I could have now removed the above paragraph, but it made me think, so I kept
it:
Hm. Actually, if we unconditionally flush here, doesn’t that mean that we’ll
never have a finished cluster in the cache for longer than the span between the
seqcache_write() and this qcow2_co_compressed_flush_one()? I.e., the
qcow2_co_flush_compressed_cache() is supposed to never flush any finished
cluster, but only the currently active unfinished cluster (if there is one),
right?
Hmm. Maybe if we have parallel write and flush requests, it's a kind of race
condition: may be flush will flush both finished and unfinished cluster, maybe
write will flush the finished cluster and flush will flush only unfinished
one.. Moreover we may have several parallel requests, so they make several
finished clusters, and sudden flush will flush them all.
OK. I was mostly asking because I was wondering how much you expect the cache
to be filled, i.e., how much you expect the read cache to help.
It should depend on how many parallel write requests allowed.. (and that's an actual
limitation for cache size). We can add a "bottom-limit" for the cache, i.e.
don't flush if there less than X clusters in the cache. Still I don't think there actual
scenarios where both compressed reads and writes done. And anyway, to accelerate
compressed read we'd better do some simple read-ahead.

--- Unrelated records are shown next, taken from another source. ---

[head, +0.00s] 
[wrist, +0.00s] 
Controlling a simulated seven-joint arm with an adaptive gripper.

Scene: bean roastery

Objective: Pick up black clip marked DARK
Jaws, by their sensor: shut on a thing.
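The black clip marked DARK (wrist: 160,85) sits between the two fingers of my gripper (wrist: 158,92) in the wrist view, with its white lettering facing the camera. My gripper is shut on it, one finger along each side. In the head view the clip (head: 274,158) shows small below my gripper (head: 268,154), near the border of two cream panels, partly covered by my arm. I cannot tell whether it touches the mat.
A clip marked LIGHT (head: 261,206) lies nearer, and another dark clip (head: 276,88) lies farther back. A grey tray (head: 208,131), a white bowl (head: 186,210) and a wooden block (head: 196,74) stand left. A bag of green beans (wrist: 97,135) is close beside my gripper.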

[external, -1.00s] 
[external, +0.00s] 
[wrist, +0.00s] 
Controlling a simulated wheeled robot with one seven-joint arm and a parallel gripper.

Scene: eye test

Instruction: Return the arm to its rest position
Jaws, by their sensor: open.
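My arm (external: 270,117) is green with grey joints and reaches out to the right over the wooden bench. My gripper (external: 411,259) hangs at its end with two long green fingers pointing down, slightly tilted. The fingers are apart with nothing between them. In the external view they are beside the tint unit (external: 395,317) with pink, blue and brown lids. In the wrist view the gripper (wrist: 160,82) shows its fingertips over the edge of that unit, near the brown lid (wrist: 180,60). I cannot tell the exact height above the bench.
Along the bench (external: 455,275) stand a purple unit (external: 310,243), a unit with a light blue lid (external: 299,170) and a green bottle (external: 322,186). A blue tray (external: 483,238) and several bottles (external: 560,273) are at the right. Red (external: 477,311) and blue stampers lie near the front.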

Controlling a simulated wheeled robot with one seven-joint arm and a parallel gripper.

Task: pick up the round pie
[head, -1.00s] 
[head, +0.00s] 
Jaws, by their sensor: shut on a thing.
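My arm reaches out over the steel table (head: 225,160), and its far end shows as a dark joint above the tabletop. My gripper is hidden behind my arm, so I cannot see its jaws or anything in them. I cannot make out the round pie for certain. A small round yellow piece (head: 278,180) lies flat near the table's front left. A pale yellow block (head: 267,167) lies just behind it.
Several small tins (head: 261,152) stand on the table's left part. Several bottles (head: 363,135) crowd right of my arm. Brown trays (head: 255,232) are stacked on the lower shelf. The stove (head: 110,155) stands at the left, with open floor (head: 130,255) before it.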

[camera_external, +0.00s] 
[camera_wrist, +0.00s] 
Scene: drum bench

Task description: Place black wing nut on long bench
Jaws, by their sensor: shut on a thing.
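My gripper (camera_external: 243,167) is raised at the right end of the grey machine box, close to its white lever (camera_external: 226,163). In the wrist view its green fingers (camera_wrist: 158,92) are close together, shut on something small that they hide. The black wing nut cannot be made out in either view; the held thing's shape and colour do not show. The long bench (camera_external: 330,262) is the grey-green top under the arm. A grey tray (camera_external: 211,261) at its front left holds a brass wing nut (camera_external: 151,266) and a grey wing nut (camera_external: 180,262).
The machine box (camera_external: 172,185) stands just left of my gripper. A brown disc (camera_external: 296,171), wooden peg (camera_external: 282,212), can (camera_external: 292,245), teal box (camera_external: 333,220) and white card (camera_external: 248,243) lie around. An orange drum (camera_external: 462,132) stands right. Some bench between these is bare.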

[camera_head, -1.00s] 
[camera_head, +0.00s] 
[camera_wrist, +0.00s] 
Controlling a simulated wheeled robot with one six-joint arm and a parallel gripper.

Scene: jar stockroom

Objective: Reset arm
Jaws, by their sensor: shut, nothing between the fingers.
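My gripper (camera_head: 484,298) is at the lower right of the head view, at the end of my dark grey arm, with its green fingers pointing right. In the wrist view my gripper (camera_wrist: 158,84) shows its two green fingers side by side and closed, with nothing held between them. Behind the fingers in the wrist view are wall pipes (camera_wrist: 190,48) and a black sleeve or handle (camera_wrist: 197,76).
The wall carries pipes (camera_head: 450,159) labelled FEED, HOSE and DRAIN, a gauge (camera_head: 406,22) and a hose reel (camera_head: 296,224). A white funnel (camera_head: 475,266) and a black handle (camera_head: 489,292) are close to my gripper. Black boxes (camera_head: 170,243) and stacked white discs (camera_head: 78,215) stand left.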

@@ -4681,10 +4808,19 @@ qcow2_co_preadv_compressed(BlockDriverState *bs,
out_buf = qemu_blockalign(bs, s->cluster_size);
- BLKDBG_EVENT(bs->file, BLKDBG_READ_COMPRESSED);
- ret = bdrv_co_pread(bs->file, coffset, csize, buf, 0);
- if (ret < 0) {
- goto fail;
+ /*
+ * seqcache_read may return less bytes than csize, as csize may exceed
+ * actual compressed data size. So we are OK if seqcache_read returns
+ * something > 0.
I was about to ask what happens when a compressed cluster spans two host
clusters (I could have imagined that in theory the second one could have been
discarded, but not the first one, so reading from the cache would really be
short -- we would have needed to check that we only fell short in the range of
512 bytes, not more).
But then I realized that in this version of the series, all finished clusters
are immediately discarded and only the current unfinished one is kept. Does it
even make sense to try seqcache_read() here, then?
Hmm. Not immediately, but after flush. An flush is not under mutex. So in theory at some
moment we may have several finished clusters "in-flight". And your question
make sense. The cache supports reading from consequitive clusters. But we also should
support here reading one part of data from disk and another from the cache to be safe.
The question is whether it really makes sense to even have a seqcache_read()
path when in reality it’s probably never accessed. I mean, besides the fact
that it seems based purely on chance whether a read might fetch something from
the cache even while we’re writing, in practice I don’t know any case where
we’d write to and read from a compressed qcow2 image at the same time. (I
don’t know what you’re doing with the 'compress' filter, though.)
Note, that for user that's not a parallel write and read to the same cluster:
1. user writes cluster A, request succeeded, data is in the cache
2. user writes some other clusters, cache filled, flush started
3. in parallel to [2] user reads cluster A. From the POV of user, cluster A is
written already, and should be read successfully
And seqcache_read() gives a simple non-blocking way to support read operation.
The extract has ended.